See Accompanying Notes to Pro Forma Consolidated Financial Statements


                                       10
<PAGE>   11

                             PETROGLYPH ENERGY, INC.
        NOTES TO PRO FORMA CONSOLIDATED FINANCIAL STATEMENTS (UNAUDITED)

         1.       BASIS OF PRESENTATION

         The accompanying Pro Forma Consolidated Balance Sheet at June 30, 1999
         and the Pro Forma Consolidated Statements of Operations for the year
         ended December 31, 1998 and the six months ended June 30, 1999 have
         been prepared assuming that Petroglyph Energy, Inc. ("the Company")
         consummated the Antelope Creek Acquisition (see Note 2) on January 1,
         1998. The Pro Forma Consolidated Statements of operations are not
         necessarily indicative of the results of operations had the
         above-described transactions occurred on the assumed date.

         2.       ACQUISITION

         On August 20, 1999, the Company acquired the remaining 50% working
         interest in the Antelope Creek Field in the Uinta Basin of Utah (the
         "Antelope Creek Property") from its non-operated working interest
         partner, Williams Production Rocky Mountain Company ("Williams"), for a
         purchase price of $6.9 million (the "Antelope Creek Acquisition"). The
         Antelope Creek Acquisition, which was effective August 1, 1999, gives
         the Company a 100% working interest in the Antelope Creek Property.

         In order to finance the Antelope Creek Acquisition, the Company
         borrowed $2.5 million on an existing revolving credit facility with The
         Chase Manhattan Bank ("Chase") pursuant to Amendment No. 1 dated as of
         August 20, 1999 to the Second Amended and Restated Credit Agreement by
         and between the Company and Chase dated as of September 30, 1998.

         Additionally, the Company sold $5 million of 8% senior subordinated
         notes due 2004 (the "Notes") to Intermountain. The Notes required the
         Company to deliver to Intermountain a stock purchase warrant to acquire
         150,000 shares of Common Stock of the Company at an exercise price of
         $3.00 per share and the ability for Intermountain to obtain additional
         stock purchase warrants over the life of the Notes. The number of
         future stock purchase warrants will be based on the future stock price
         performance and the amount and duration of the Notes outstanding. The
         maximum number of shares of Common Stock issuable under the stock
         purchase warrants for any given period is limited to 250,000 shares in
         any one year, 400,000 over the first three years and 750,000 over the
         five-year life of the notes. The Company may redeem the Notes at par
         without penalty at any time. Upon redemption of the Notes, any
         remaining unissued and unearned stock purchase warrants will expire.
         The Company utilized proceeds from the Notes to finance the remaining
         purchase price of the Antelope Creek Acquisition and for working
         capital needs.

         3.       PRO FORMA ADJUSTMENTS

         The following are notes to the Pro Forma Consolidated Balance Sheet
         dated June 30, 1999:

         (1)      To reflect pro forma cash flows from January 1, 1998 through
                  June 30, 1999:

<TABLE>
                  <S>                                       <C>
                  Oil and natural gas sales                 $ 4,429,799
                  Production taxes                             (265,533)
                  LOE & G&A expenses                         (2,812,755)
                  Interest expense                             (828,000)
                  Sale of equipment                             607,500
                                                            -----------
                      Net cash                              $ 1,131,011
                                                            -----------
</TABLE>

         (2)      The purchase price of the additional 50% working interest in
                  the Antelope Creek Field.

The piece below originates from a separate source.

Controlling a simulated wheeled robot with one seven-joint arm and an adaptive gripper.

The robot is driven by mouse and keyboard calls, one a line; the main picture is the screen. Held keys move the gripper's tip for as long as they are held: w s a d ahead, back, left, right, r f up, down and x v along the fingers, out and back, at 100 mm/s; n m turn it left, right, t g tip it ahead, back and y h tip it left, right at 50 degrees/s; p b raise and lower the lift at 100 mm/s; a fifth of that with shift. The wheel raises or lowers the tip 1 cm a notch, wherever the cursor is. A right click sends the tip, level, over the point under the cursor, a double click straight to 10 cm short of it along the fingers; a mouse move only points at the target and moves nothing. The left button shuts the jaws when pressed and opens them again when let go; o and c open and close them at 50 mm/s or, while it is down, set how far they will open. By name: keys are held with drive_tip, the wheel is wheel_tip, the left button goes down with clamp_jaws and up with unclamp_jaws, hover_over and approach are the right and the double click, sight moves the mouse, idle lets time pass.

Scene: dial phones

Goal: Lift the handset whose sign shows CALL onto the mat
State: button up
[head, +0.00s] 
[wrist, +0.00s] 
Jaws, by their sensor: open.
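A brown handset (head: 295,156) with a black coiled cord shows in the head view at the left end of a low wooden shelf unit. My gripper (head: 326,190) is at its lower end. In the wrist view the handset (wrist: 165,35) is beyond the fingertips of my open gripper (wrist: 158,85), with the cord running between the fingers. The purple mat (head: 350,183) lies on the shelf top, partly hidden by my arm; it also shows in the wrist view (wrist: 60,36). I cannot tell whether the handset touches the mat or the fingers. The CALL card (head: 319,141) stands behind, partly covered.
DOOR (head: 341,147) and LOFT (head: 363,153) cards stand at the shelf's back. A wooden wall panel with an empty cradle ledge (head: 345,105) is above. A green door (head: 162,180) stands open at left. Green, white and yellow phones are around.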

         (3)      Depreciation, depletion, and amortization expense for 18
                  months attributable to the Antelope Creek Acquisition.

         (4)      Additional borrowings to finance the Antelope Creek
                  Acquisition.


                                       11
<PAGE>   12

         (5)      Income tax expense of $164,400 for six months of 1999 less
                  $69,346 tax benefit from the net loss in 1998 from operations
                  of the Antelope Creek Acquisition.

         (6)      To reflect the calculated value of a warrant to purchase
                  150,000 shares of Common Stock granted on the sale of Notes.

         (7)      To reflect the net loss (after income tax benefit) from
                  operations of the Antelope Creek Acquisition for 1998.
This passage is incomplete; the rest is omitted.